Tell it to the steel workers

Being a foreign concern, Tik Tok doesn’t seem to understand that the threat of losing jobs has not historically saved companies in the USA:

TikTok tells Axios it plans to add thousands of jobs in the U.S. over the next few years — ripping a familiar page from the “companies under fire” playbook.

The big picture: Chinese-owned TikTok is working to distance itself from Beijing in the face of a threatened ban from the Trump administration and broader scrutiny out of Washington, where policymakers are looking to blunt China’s influence and economic might.

Driving the news: TikTok plans to add 10,000 jobs in the U.S. in the next three years as user growth explodes, spokesperson Josh Gartner told Axios.

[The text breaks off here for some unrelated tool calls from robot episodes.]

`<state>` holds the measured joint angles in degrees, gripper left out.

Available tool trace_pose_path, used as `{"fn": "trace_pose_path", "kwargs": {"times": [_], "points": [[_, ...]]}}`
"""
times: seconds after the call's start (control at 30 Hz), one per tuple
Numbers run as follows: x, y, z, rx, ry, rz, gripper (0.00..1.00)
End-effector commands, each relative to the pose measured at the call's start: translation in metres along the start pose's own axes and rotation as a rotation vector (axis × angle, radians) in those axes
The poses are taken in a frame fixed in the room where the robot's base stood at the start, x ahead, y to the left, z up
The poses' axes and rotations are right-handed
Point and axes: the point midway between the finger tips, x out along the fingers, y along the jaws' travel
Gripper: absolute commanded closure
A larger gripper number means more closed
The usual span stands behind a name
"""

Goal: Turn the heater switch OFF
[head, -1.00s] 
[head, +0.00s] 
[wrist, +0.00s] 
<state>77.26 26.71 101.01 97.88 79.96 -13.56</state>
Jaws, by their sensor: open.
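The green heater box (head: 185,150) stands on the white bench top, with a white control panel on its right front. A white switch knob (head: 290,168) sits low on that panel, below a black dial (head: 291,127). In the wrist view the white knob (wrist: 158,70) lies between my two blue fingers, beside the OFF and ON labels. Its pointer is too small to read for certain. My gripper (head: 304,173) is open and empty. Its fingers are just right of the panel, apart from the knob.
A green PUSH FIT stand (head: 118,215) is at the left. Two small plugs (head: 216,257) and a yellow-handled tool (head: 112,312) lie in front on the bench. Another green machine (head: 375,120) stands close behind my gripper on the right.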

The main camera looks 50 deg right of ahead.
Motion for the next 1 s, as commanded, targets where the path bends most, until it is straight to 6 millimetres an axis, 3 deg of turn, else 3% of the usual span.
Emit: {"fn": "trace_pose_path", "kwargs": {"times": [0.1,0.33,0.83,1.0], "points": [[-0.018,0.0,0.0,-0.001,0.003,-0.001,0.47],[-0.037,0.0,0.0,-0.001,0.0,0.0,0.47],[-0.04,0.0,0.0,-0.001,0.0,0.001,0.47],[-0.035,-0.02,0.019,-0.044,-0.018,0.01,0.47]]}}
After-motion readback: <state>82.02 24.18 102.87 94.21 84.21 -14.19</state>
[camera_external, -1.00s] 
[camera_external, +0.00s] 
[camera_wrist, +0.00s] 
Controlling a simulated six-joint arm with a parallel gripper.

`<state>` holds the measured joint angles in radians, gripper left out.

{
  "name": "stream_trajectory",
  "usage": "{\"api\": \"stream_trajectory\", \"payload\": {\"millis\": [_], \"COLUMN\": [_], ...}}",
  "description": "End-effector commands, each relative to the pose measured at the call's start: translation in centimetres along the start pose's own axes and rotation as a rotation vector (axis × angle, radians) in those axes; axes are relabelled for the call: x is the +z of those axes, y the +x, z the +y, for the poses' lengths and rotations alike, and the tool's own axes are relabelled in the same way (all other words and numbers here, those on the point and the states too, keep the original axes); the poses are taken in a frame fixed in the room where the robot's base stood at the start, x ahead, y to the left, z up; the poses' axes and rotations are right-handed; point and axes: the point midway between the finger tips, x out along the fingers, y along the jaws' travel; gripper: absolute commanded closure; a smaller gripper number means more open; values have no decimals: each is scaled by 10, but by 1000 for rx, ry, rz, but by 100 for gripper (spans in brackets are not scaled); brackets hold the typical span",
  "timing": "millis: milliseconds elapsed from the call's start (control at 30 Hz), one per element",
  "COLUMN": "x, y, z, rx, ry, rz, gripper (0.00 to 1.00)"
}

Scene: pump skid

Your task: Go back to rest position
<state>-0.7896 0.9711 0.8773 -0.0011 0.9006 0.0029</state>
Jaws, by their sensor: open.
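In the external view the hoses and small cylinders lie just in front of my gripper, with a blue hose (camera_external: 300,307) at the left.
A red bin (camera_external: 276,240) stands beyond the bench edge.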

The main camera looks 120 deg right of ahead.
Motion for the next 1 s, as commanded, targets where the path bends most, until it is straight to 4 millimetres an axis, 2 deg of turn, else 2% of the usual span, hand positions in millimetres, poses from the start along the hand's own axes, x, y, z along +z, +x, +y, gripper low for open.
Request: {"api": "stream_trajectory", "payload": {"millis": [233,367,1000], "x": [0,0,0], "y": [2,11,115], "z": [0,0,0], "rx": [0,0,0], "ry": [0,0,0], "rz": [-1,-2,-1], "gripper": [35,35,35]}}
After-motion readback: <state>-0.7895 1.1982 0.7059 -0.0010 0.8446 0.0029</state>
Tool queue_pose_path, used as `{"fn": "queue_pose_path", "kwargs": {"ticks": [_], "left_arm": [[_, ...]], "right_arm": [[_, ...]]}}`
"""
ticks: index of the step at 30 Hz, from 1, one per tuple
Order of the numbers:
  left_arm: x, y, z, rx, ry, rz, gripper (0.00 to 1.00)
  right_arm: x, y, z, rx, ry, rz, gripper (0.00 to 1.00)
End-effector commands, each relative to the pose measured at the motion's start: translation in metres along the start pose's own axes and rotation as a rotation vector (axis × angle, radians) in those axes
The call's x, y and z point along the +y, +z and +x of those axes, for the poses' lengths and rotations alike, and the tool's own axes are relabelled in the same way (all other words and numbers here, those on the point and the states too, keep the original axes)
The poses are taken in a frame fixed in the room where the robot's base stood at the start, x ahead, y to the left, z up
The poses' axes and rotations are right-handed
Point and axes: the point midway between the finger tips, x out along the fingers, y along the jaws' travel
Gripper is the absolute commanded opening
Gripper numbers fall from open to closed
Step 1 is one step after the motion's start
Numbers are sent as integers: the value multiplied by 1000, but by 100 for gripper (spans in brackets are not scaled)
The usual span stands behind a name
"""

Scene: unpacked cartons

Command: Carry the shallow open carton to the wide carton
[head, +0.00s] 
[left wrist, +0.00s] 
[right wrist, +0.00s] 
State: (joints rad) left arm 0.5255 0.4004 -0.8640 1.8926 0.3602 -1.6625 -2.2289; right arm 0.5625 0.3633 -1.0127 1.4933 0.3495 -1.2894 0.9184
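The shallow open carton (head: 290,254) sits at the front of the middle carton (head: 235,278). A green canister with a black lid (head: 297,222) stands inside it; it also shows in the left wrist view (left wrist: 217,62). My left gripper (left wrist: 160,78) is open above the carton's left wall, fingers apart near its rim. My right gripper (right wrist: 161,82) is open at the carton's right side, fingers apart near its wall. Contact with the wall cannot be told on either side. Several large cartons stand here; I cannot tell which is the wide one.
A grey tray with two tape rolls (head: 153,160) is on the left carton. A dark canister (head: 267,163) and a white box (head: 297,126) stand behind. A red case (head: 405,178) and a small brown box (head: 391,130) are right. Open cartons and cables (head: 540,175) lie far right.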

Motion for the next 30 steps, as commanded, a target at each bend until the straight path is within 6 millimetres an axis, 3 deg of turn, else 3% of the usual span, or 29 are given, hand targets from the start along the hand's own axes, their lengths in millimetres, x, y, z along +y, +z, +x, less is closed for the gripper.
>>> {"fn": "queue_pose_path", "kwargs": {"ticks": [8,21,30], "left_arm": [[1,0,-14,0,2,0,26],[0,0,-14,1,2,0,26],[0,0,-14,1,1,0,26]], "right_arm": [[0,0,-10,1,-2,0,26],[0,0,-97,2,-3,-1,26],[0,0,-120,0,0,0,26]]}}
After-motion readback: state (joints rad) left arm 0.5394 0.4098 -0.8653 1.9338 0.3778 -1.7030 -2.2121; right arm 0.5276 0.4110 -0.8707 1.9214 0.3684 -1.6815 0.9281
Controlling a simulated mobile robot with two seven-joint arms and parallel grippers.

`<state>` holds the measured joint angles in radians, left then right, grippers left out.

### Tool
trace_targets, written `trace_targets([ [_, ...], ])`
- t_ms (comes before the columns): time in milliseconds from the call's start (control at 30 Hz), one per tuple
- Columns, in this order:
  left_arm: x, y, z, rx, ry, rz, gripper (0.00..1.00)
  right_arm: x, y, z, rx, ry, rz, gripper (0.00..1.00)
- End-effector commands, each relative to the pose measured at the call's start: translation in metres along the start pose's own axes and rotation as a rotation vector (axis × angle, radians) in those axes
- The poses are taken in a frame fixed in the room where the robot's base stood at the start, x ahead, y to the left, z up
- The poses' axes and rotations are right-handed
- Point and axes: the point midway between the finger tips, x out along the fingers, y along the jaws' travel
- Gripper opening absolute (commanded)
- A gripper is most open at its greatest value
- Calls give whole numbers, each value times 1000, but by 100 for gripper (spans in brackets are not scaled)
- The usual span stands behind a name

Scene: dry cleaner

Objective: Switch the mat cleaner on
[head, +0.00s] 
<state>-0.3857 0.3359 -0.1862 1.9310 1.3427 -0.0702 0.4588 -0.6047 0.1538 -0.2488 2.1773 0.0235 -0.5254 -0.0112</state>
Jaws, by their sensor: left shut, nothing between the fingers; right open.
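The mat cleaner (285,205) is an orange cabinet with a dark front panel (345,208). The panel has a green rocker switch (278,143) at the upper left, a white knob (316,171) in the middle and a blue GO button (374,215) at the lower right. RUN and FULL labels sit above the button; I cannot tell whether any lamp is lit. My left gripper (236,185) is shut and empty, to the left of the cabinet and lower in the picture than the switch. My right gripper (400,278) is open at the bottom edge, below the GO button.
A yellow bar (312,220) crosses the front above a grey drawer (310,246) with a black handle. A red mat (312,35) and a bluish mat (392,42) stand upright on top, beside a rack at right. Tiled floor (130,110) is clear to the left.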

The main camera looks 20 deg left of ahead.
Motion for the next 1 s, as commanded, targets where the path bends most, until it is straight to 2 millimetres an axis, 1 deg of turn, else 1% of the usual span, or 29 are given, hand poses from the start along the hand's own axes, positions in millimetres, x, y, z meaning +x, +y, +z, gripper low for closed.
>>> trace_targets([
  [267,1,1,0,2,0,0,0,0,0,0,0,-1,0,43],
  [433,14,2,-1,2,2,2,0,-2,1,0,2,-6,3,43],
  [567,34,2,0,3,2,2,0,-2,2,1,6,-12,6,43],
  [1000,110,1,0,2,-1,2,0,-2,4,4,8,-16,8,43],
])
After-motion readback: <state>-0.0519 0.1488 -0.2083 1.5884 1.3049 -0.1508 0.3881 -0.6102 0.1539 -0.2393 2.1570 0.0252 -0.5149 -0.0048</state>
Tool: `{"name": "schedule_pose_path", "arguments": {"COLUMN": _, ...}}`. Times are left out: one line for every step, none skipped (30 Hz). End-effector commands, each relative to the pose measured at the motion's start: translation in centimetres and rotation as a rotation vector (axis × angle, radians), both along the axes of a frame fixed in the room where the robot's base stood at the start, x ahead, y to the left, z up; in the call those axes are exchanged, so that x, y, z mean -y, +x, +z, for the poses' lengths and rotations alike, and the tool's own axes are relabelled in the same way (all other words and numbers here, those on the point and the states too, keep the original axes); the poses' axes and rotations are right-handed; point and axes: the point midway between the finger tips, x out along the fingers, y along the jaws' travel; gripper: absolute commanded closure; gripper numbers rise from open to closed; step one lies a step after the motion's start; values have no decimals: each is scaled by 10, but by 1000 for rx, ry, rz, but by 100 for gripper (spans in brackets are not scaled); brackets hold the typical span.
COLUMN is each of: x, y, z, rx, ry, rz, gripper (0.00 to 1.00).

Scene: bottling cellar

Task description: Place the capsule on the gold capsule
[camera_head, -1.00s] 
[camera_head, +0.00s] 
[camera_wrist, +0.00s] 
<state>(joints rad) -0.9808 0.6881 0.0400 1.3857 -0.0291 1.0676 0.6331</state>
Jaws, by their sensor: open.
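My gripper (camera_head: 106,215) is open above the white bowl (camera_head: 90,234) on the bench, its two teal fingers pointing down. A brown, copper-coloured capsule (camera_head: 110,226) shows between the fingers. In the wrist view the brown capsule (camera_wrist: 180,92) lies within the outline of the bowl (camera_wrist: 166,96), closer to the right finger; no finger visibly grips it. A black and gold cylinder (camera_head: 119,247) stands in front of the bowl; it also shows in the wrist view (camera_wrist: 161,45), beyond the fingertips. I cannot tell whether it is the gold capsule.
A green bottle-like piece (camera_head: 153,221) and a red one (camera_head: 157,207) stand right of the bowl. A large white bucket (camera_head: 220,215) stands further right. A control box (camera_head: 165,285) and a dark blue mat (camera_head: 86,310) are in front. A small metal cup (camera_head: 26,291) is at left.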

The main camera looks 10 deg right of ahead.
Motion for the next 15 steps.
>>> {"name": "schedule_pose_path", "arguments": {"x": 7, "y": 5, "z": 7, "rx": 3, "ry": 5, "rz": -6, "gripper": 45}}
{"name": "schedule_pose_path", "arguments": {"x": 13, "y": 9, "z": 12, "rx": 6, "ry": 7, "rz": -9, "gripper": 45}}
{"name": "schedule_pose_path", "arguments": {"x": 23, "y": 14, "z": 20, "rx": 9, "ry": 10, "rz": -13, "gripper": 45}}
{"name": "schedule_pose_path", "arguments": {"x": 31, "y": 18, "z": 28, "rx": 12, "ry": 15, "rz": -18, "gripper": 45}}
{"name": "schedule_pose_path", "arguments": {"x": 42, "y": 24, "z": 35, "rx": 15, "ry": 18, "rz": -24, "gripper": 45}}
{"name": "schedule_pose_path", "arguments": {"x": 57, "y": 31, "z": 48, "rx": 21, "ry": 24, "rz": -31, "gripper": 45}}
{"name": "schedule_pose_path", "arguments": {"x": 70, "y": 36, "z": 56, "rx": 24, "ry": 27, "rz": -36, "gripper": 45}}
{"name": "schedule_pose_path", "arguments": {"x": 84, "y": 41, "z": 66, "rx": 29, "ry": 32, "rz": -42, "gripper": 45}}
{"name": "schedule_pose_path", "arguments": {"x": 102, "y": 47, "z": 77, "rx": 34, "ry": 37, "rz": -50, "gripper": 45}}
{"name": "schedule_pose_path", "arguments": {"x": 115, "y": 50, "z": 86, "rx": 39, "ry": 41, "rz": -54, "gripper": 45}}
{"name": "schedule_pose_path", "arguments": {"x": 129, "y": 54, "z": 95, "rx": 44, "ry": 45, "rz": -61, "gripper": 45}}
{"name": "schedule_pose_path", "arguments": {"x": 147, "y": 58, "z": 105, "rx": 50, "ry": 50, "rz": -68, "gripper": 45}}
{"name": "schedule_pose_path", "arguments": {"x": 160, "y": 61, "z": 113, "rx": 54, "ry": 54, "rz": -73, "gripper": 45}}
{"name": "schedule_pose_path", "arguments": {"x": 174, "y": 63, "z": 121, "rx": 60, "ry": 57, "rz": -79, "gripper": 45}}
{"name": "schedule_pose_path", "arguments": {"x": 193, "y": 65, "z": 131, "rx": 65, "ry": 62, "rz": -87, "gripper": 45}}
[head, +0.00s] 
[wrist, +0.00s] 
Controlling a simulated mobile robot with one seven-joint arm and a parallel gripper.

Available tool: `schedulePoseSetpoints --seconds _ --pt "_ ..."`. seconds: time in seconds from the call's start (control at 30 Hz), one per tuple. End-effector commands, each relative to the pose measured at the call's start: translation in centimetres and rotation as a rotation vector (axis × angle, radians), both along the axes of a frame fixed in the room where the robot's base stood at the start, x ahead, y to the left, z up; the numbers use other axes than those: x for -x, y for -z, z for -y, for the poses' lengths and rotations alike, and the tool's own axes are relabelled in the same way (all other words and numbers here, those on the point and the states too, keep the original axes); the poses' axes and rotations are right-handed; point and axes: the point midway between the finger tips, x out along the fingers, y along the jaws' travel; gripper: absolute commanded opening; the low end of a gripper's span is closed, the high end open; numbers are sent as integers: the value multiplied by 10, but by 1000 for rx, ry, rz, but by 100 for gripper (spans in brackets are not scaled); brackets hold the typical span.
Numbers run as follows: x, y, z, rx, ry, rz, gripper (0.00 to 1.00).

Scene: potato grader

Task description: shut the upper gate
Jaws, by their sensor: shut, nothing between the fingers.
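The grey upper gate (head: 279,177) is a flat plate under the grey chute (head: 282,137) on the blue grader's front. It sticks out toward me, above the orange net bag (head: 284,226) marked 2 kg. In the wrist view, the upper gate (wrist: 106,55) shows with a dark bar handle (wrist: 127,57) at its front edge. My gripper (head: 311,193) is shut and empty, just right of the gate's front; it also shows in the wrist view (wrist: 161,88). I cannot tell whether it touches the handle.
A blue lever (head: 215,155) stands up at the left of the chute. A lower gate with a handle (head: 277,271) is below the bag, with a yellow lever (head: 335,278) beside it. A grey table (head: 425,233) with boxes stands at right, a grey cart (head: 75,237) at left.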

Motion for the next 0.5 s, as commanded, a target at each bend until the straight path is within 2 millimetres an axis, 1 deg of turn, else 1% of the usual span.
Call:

  • TikTok’s U.S. job growth has already nearly tripled this year, going from almost 500 employees Jan. 1 to just under 1,400.
  • The company plans to hire for jobs in engineering, sales, content moderation and customer service, with a focus on growing workforces in California, New York, Texas, Florida and Tennessee, Gartner said.
  • “It’s supporting the tremendous growth in the country and follows our strategy of building out teams where we have users,” Gartner told Axios.

Between the lines: TikTok’s ongoing hiring spree also includes the addition of more than 35 lobbyists meant to convince the Trump administration and lawmakers of the company’s independence from China, according to a New York Times report.

There is something very ironic about a Chinese company warning about the potential loss of American jobs, considering how many American jobs have been lost over the last 50 years to free trade dogma.